**WHAT THIS TASK INVOLVES**
Repeat exactly, and only, the lines below starting at the line that contains "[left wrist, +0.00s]" and ending at the line that contains "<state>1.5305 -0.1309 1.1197", inclusive of both.

## BEGIN DATA

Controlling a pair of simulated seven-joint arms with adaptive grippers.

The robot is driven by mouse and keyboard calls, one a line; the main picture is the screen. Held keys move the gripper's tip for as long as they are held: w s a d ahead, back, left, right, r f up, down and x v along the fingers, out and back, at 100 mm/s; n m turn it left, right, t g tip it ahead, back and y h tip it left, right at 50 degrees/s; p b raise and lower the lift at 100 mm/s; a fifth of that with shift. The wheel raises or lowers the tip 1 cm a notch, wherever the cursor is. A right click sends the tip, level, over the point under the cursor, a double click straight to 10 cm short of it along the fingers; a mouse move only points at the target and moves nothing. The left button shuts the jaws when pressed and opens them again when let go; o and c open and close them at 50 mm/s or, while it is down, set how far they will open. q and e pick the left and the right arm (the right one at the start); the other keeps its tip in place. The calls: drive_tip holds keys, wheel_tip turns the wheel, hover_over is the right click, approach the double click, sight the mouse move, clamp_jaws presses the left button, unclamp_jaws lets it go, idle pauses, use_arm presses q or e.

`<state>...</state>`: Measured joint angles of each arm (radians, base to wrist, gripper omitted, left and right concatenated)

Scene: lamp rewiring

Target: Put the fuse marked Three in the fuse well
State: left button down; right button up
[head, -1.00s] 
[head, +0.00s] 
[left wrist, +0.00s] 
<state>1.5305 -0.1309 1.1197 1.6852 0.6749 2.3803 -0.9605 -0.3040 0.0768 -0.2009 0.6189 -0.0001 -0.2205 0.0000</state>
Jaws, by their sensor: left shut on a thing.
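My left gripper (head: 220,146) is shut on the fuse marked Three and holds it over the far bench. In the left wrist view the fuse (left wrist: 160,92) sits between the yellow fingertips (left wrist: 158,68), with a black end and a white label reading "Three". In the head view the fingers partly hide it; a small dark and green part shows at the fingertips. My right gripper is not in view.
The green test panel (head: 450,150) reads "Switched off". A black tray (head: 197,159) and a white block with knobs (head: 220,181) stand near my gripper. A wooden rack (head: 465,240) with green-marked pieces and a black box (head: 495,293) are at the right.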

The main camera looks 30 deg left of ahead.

## END DATA

**OUTPUT**
[left wrist, +0.00s] 
<state>1.5305 -0.1309 1.1197 1.6852 0.6749 2.3803 -0.9605 -0.3040 0.0768 -0.2009 0.6189 -0.0001 -0.2205 0.0000</state>

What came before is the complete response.